Coalitions are an important part of this year’s election. The CDU has actively courted the Free Democratic Party (FDP), a pro-business party that has a history of playing kingmaker in German politics. But some analysts expect the CDU may not win a majority, because the vote may be splintered by the emergence of the Left Party—a merger of Communists and disgruntled members of the SPD like former finance minister Oskar Lafontaine—whose popularity has picked up in recent weeks. Without a majority of the vote, Merkel may be forced to form a “grand coalition” with the SPD, some experts say. Schroeder has told party leaders he would never join a coalition as a junior partner, and has refused to combine forces with Lafontaine, despite the fact that the Left Party is polling stronger than the FDP or the Green Party. Another possible combination, experts say, is a three-way “traffic-light coalition” of SPD (whose color is red), FDP (yellow), and the Greens.
Until recently, Merkel has rarely played the gender card and made little mention of the fact that she’s the first female to run for chancellor in German politics, often referred to as an “old boys’ club.” Women in Germany only began to enter politics in the 1960s and continue to hold mainly ministerial positions linked to family or youth.
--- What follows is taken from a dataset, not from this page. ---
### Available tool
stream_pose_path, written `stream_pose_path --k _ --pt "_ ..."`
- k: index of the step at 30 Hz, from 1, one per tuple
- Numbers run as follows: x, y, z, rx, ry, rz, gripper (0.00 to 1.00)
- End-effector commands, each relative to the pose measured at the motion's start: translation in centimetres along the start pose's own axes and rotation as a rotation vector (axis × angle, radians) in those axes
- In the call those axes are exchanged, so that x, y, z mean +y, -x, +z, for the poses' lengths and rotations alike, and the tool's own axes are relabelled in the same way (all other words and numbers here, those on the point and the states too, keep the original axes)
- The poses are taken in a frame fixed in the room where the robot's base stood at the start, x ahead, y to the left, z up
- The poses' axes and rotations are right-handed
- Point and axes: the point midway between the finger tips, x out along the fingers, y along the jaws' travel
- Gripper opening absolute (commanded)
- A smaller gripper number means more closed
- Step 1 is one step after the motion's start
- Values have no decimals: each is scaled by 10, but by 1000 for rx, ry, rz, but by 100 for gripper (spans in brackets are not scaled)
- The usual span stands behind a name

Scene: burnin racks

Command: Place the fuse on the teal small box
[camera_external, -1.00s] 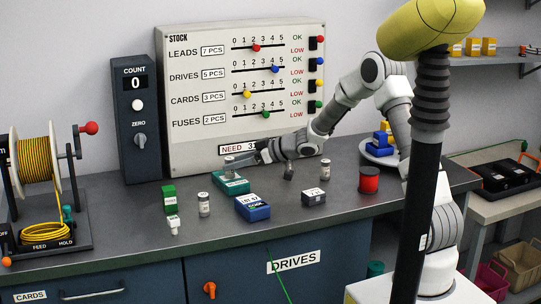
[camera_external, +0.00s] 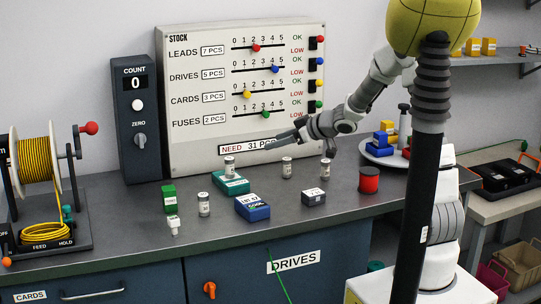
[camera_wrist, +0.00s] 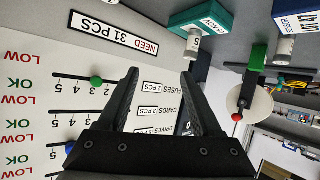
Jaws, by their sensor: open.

In the early 1990s, Merkel herself was Germany ’s minister for women and youth. “I have tried never to sit in a corner and argue my ‘minority properties,’” she told the New Yorker. “A chancellor has German interests,” she often says, not “women’s interests.” Polls show Germans do not generally consider a candidate’s gender a major factor, yet half of Germans believe her chancellorship would be “an historic advance.” As Merkel has slipped in the polls, experts say, she has emphasized her femininity more, giving up plain suits for rose-colored jackets and well-coiffed hair.